Simak video pilihan berikut: 

 

Potensi Fintech di China Belum Maksimal

Bendera China
Ilustrasi (iStock)

Salah satu perusahaan financial technology atau industri teknologi keuangan (fintech) di China menyebutkan meskipun saat ini pertumbuhan fintech tengah berada di puncaknya karena penggunaan sistem pembayaran lewat internet yang luas, industri fintech belum mencapai potensi maksimal.

Berdasarkan laporan dari konsultan EY pada 2017 menyebutkan ekonomi terbesar kedua di dunia tersebut mengadopsi fintech sudah cukup tinggi.

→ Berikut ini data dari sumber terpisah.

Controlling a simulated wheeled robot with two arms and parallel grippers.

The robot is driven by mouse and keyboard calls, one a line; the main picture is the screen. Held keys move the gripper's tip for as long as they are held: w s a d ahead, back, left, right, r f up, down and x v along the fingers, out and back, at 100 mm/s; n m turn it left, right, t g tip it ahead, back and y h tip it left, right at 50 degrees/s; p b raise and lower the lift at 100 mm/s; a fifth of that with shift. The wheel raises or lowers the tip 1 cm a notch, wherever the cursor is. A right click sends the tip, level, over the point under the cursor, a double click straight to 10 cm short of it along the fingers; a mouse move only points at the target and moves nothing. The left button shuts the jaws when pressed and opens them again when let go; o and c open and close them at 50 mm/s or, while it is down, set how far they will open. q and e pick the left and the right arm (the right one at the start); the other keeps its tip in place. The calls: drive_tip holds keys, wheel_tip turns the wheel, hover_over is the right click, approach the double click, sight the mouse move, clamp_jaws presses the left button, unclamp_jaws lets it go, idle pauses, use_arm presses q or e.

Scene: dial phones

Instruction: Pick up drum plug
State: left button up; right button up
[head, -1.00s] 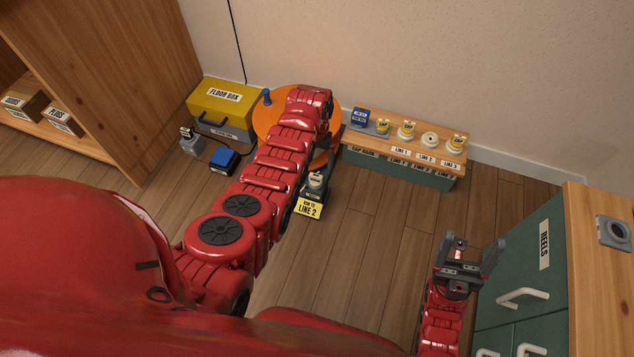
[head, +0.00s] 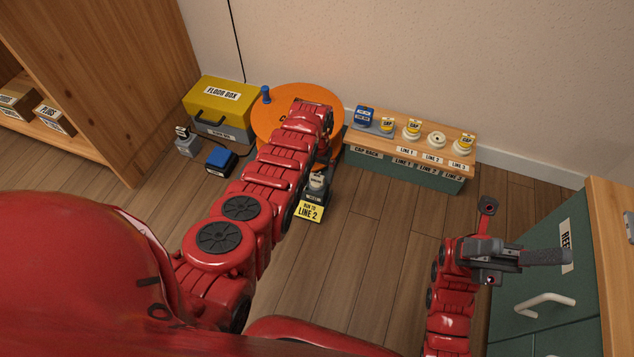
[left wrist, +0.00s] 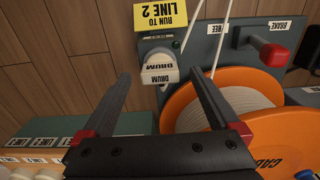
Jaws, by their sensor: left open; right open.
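The drum plug (left wrist: 157,68) is a pale block marked DRUM, seated at the grey reel stand below the yellow "RUN TO LINE 2" sign (left wrist: 161,15). In the head view the plug (head: 317,182) shows small, just right of my left arm. My left gripper (left wrist: 158,80) is open, with one finger on each side of the plug in the wrist picture; contact cannot be told. In the head view my left arm hides its fingers. The orange cable reel (head: 270,112) stands beside the plug. My right gripper (head: 535,256) is open and empty near the green cabinet.
A cap rack (head: 365,155) with several caps stands right of the reel. The yellow floor box (head: 215,100) and a blue block (head: 221,159) are to its left. The green reels cabinet (head: 545,285) is close to my right gripper. Floor between rack and cabinet is clear.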

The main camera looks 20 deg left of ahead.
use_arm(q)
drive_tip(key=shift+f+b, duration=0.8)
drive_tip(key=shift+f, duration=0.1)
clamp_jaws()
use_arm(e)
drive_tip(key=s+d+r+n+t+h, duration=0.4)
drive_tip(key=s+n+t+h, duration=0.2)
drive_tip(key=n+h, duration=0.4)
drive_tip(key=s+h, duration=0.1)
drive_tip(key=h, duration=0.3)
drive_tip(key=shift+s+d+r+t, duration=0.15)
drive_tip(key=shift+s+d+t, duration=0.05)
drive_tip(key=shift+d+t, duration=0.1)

Laporan tersebut menyebutkan 69 persen konsumen digital yang aktif di China merupakan penguna pelayanan fintech. Jumlah itu lebih tinggi dibanding di Amerika Serikat (AS) yang hanya 33 persen.

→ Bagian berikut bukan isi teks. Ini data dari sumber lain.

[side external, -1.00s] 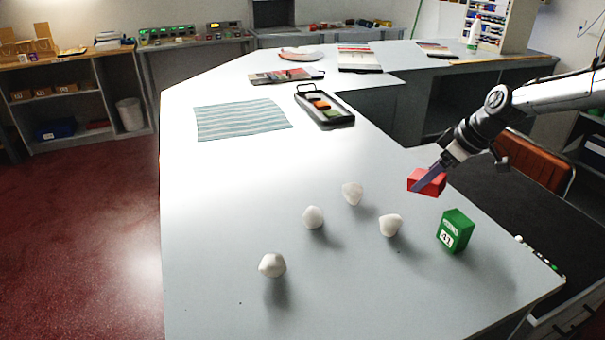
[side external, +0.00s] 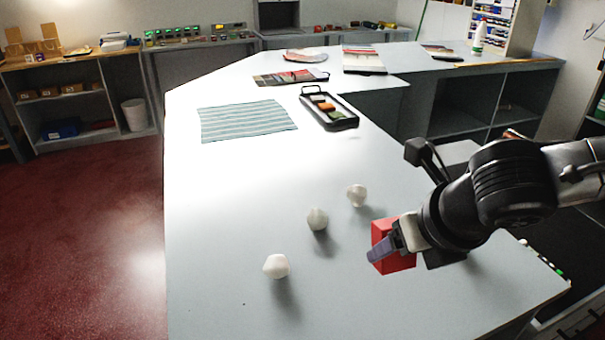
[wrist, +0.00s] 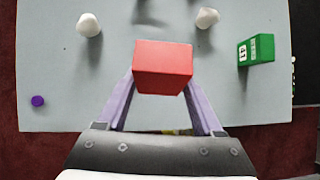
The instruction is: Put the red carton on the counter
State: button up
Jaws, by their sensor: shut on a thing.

Namun, Co-founder dan Chairman dari Rong360, David Ye menuturkan pertumbuhan terbesar untuk adoptasi fintech itu berasal dari sistem pembayaran.

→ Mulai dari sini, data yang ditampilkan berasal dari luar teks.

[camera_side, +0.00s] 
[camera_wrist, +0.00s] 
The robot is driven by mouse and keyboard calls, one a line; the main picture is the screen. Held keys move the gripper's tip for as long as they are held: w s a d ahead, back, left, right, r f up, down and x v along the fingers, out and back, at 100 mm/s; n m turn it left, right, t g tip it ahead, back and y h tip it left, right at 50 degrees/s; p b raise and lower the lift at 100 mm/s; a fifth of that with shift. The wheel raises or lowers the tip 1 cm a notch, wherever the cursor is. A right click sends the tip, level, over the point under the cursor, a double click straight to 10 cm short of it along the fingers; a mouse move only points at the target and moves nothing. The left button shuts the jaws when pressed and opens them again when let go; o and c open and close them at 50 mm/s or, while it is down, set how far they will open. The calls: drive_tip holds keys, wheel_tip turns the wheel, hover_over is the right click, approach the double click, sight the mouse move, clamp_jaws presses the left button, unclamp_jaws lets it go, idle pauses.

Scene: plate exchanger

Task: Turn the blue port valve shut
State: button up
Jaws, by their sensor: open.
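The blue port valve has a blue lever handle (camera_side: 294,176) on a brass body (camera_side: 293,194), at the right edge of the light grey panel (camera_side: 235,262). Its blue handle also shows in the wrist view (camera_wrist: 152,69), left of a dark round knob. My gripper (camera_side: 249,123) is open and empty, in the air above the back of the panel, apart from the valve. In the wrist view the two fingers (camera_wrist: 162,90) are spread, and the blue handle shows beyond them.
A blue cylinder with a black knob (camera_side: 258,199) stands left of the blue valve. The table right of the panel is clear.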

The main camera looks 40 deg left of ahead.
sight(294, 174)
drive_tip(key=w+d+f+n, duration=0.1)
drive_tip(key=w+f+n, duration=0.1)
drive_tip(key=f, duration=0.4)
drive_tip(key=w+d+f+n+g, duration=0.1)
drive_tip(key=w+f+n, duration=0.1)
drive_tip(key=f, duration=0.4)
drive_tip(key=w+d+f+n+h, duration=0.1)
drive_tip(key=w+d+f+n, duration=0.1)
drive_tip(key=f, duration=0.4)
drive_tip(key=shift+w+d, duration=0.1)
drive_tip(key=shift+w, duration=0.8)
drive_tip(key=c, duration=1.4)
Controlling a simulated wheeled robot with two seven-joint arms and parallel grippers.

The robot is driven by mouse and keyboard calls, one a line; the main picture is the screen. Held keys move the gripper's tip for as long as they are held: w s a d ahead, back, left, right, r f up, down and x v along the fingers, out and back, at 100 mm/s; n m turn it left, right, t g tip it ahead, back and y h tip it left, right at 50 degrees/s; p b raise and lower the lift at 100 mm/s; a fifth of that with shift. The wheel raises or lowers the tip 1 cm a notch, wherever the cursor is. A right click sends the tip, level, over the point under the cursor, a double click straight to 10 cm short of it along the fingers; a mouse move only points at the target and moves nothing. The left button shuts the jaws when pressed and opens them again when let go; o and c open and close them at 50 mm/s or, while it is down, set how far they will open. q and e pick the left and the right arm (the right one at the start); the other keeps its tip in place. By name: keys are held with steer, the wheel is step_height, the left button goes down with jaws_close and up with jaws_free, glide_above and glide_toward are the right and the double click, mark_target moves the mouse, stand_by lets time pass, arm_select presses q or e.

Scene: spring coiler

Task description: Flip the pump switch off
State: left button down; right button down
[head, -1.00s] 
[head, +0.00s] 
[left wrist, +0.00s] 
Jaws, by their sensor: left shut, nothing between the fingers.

"China memang unggul dalam fintech seperti halnya pembayaran. China jauh terdepan dibanding negara-negara lainnya dalam hal pembayaran yang mana penetrasinya mencapai 60 hingga 70 persen," tutur dia, seperti dikutip dari situs web CNBC.

Meski begutu, David Ye menambahkan, fintech antara lain kredit online, kartu kredit, kredit infrastruktur dan akses asuransi masih jauh di bawah penetrasi. Oleh karena itu, fintech terhadap akses keuangan itu masih punya ruang untuk tumbuh.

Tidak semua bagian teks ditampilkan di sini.